By Joseph Ditzler

The Bulletin

The Warm Springs test range for unmanned aircraft systems, or drone technology, expanded in June to include the Prineville Airport, in addition to the Madras Airport, the Warm Springs facility manager said.

“We needed to be able to offer an airport,” said Liz Stalford, the Warm Springs Unmanned Aerial Systems Test Range manager. “Some larger drones need an airport.”

The Warm Springs test range, established in 2013, is one of three in Oregon, the other two are at Pendleton and Tillamook. All three are part of the Pan-Pacific UAS Test Range Complex managed by the University of Alaska, Fairbanks. At the test ranges, applications for pilotless aircraft are put to the test, from monitoring wildlife populations to precision agriculture. The Warm Springs site focuses on drone applications for power-line maintenance and firefighting, according to The Bulletin archives.

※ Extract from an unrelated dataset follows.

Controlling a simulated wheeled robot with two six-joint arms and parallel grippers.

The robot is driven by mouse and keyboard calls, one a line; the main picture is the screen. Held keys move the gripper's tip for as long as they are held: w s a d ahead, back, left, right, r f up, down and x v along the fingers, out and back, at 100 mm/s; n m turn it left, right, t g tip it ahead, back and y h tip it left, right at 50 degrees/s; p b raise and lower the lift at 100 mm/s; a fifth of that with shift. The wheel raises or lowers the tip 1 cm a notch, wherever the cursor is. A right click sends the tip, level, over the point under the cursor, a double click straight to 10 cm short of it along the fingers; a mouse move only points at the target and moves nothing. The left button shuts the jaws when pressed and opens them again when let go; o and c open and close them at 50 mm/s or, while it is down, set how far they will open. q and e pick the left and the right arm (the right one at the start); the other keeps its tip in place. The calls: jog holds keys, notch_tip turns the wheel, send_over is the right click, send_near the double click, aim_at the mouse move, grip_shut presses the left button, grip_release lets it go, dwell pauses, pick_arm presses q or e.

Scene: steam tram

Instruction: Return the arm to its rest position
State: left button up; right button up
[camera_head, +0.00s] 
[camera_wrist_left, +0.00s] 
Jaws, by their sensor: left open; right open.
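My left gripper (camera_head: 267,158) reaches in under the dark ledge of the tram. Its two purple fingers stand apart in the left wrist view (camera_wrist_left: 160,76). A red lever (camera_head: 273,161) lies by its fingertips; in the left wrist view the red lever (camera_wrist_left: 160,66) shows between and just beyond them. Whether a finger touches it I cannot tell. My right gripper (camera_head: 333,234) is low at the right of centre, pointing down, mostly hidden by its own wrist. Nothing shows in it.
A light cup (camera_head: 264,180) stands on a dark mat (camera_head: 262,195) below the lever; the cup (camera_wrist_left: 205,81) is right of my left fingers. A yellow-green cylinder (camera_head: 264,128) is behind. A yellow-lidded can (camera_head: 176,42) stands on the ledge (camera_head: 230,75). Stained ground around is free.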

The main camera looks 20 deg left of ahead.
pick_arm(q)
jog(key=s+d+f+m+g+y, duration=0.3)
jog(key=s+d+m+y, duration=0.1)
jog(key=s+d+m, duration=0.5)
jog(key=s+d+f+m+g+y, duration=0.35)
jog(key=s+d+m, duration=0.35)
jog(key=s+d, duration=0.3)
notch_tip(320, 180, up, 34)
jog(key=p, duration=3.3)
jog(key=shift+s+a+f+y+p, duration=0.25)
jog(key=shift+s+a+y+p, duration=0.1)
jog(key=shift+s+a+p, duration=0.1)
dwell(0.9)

Many pilotless craft do not need long runways or any runway, but larger, heavier aircraft are appearing that need a stretch of asphalt to take off and land, Stalford said.

“Heavy drones can’t fly in the national airspace, yet,” she said Friday. “The (Federal Aviation Administration) is just now leaning into heavy drones, those 55 pounds and heavier, and that will make test sites extremely valuable.”

Madras Airport is closest to the Warm Springs Indian Reservation, but Prineville is close to Bend and Redmond, where the people working with unmanned aircraft technology may want to live, Stalford said.

The Bend and Redmond airports are too busy to provide the kind of space needed for drone test flights, she said. Bend is home to a flight school and Redmond is a busy commercial aviation hub for Central Oregon.

Madras Airport is planning to erect more hangars to accommodate unmanned aircraft, said Janet Brown, the Jefferson County manager for Economic Development for Central Oregon. Drone testing and development is more than flight, she said. Manufacturing of components for applications may take place at the test sites.

“There is a whole ripple effect when you bring UAS manufacturing in,” Brown said.

She said the Madras Airport has partnered with the test range for several years. She said businesses interested in taking part in drone development had inquired about locating in Madras even before the range was in operation. “I know we’ll have more,” Brown said.

The test range is an economic development tool for the Confederated Tribes of Warm Springs. The tribes development arm, Warm Springs Ventures, started work in 2015 to turn part of a former casino into classrooms and training facilities. The Kah-Nee-Tah lodge provides lodging and meeting space, Brown and Stalford said.